Traveling through Mexico and Cuba

It all started when my friend was asking me whether I knew anyone in Mexico because he was planning on going there in the summer. I put him in contact with some Mexicans I met a couple of years back in India. He then proposed that I go with him. I have always wanted to visit Mexico, but the thought never really occurred to me at the time because I was mainly planning my summer around internships. After thinking about it for a while, I finally decided that I would do it despite all my other plans, and I never regretted it for one second. I also convinced my friend that Cuba deserved a visit while we were on the other side of the Atlantic.


Aside from our flight, nothing else was planned or reserved. We spent ten wonderful days in Mexico City and met some of the warmest and most hospitable people from Mexico who welcomed us into their homes and showed us their huge city. As soon as a friend of ours joined us, we started travelling by buses throughout southeastern Mexico. Our first destination was the beautiful city of Oaxaca de Juárez, home of one of Mexico’s heroes of independence, Benito Juárez. Famous for its seven types if delicious moles and colorful dancing and music in the streets, Oaxaca was the perfect place for those who love food and culture. Then, we headed to the enchanting State of Chiapas, travelling from the peaceful San Cristóbal de las Casas and the nearby indigenous community in Zinacantán, whose beautiful handicraft decorates my grandmother’s Cairo apartment, to the majestic Cañon del Sumidero, and all the way to the ancient Maya city-state of Palenque.


After that we headed to the Yucatán peninsula, starting with the Maya ruins of Tulum overlooking the Caribbean Sea and swimming in the famous cenotes, all the way to the infamous ruins of Chichén Itzá. With the long bus rides behind us, it was time for relaxation in Playa del Carmén, Cancún and Isla Mujeres. Or that was the intention anyway. It was hard to relax a lot when there is so much to do, so much to see and so many people to talk to. From Mexico’s festive nightlife to swimming with whale sharks in the middle of the Caribbean with no coast in sight. In every city or small town we went to, we constantly made new friends from around the world that we travelled with.

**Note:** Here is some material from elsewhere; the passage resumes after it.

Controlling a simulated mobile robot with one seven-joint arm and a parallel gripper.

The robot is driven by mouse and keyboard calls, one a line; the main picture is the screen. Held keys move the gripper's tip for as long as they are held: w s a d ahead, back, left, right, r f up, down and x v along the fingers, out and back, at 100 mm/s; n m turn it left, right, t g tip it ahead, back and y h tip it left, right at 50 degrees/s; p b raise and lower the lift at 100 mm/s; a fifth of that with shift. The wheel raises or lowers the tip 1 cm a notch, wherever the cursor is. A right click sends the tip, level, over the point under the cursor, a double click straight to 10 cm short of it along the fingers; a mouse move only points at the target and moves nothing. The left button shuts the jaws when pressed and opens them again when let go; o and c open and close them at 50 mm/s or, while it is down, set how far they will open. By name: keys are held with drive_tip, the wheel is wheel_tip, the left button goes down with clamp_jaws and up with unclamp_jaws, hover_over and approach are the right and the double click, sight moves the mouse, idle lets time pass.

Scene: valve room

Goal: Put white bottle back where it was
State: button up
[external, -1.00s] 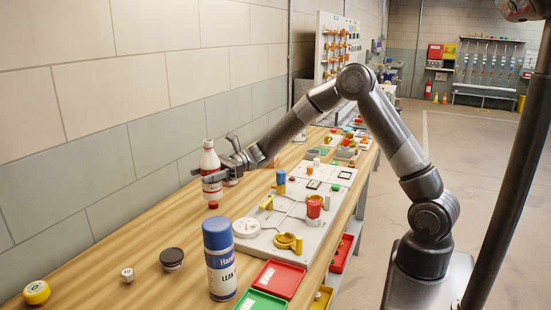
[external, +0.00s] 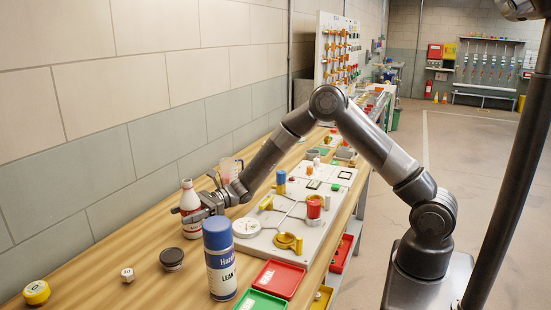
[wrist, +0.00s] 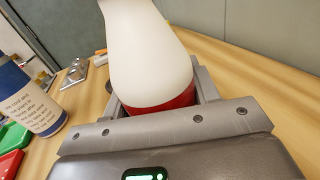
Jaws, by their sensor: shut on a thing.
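The bottle's lower part is hidden there.
A blue-capped spray can (external: 219,262) stands close in front of my gripper. A black-lidded jar (external: 171,258), a small white weight (external: 127,274) and a yellow one (external: 36,292) lie left. A grey board (external: 310,225) with fittings and red and green trays (external: 277,279) are right.

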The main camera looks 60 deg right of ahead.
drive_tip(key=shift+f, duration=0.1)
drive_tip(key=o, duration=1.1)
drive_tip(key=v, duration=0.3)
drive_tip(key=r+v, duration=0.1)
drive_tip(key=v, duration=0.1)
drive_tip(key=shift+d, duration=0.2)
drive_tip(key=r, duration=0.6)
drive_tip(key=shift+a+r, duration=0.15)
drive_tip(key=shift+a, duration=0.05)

It might sound cliché, but the things I have seen, felt and even tasted cannot be put into words. I am the kind of person that loves to try new dishes, and every meal there was its own little adventure. For instance, I never knew I would like chapulines (grasshoppers) so much with my guacamole. I also never really enjoyed spicy food, but real Mexican cuisine has a way of changing that. No words can do this country justice. There is so much more to see, more food to taste and music to listen to, and I cannot wait to go back there. You need to go and see it for yourself.

After our small Mexican journey, we boarded a flight from Cancún to Havana. Being a history buff, Cuba was like a very big museum for me. From communist propaganda to Che Guevara graffiti, it felt surreal.

Since internet use is strictly limited in the country, we agreed with our Turkish friend whom we met back Tulum, who was due to arrive in Cuba a day before us, that we would meet on August 4th at 4:00 PM in Plaza Vieja. From there, we travelled throughout the country in ten days. From the crystal blue waters of Varadero and the final battleground of the Cuban Revolution in Santa Clara, to the small mountainous town of Trinidad and riding horses through the lush valley of Viñales to see local cigar makers in action.


This description of that summer does not come close to how I really felt there. It is all in the details. Go to Mexico, or anywhere and make your own stories. Take one or two friends, or by even yourself, pick a destination and just go.


Mexico is one of the most amazing places that I have ever been to and will definitely be visiting it again…and again…and again. Gracias México lindo y querido.